----- Collected material

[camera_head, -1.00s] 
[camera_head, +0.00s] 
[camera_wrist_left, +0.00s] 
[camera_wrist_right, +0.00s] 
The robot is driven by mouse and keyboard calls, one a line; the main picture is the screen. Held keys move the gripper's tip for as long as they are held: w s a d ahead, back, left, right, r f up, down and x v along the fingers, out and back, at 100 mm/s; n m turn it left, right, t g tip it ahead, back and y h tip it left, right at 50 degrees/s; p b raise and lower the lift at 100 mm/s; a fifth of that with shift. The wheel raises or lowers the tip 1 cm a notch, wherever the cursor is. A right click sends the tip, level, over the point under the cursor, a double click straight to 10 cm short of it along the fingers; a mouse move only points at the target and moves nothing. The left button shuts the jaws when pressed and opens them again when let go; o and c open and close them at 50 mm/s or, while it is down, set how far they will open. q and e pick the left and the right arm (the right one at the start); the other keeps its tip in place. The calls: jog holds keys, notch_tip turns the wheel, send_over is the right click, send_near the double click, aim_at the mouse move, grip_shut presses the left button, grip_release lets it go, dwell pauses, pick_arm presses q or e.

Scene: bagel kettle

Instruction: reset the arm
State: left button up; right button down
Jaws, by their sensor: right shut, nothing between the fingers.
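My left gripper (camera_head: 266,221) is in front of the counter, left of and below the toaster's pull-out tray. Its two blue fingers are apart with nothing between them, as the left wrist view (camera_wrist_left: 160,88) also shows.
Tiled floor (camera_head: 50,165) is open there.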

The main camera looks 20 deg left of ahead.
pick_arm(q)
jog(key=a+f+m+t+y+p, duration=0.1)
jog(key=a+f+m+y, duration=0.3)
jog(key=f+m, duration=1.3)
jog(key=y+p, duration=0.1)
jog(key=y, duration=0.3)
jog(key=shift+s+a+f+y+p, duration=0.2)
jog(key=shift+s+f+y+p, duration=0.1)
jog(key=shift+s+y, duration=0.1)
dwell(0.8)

----------

- **Written request**
Give every line of the material again, exactly as it reads.

- **Reply**
[camera_head, -1.00s] 
[camera_head, +0.00s] 
[camera_wrist_left, +0.00s] 
[camera_wrist_right, +0.00s] 
The robot is driven by mouse and keyboard calls, one a line; the main picture is the screen. Held keys move the gripper's tip for as long as they are held: w s a d ahead, back, left, right, r f up, down and x v along the fingers, out and back, at 100 mm/s; n m turn it left, right, t g tip it ahead, back and y h tip it left, right at 50 degrees/s; p b raise and lower the lift at 100 mm/s; a fifth of that with shift. The wheel raises or lowers the tip 1 cm a notch, wherever the cursor is. A right click sends the tip, level, over the point under the cursor, a double click straight to 10 cm short of it along the fingers; a mouse move only points at the target and moves nothing. The left button shuts the jaws when pressed and opens them again when let go; o and c open and close them at 50 mm/s or, while it is down, set how far they will open. q and e pick the left and the right arm (the right one at the start); the other keeps its tip in place. The calls: jog holds keys, notch_tip turns the wheel, send_over is the right click, send_near the double click, aim_at the mouse move, grip_shut presses the left button, grip_release lets it go, dwell pauses, pick_arm presses q or e.

Scene: bagel kettle

Instruction: reset the arm
State: left button up; right button down
Jaws, by their sensor: right shut, nothing between the fingers.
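My left gripper (camera_head: 266,221) is in front of the counter, left of and below the toaster's pull-out tray. Its two blue fingers are apart with nothing between them, as the left wrist view (camera_wrist_left: 160,88) also shows.
Tiled floor (camera_head: 50,165) is open there.

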The main camera looks 20 deg left of ahead.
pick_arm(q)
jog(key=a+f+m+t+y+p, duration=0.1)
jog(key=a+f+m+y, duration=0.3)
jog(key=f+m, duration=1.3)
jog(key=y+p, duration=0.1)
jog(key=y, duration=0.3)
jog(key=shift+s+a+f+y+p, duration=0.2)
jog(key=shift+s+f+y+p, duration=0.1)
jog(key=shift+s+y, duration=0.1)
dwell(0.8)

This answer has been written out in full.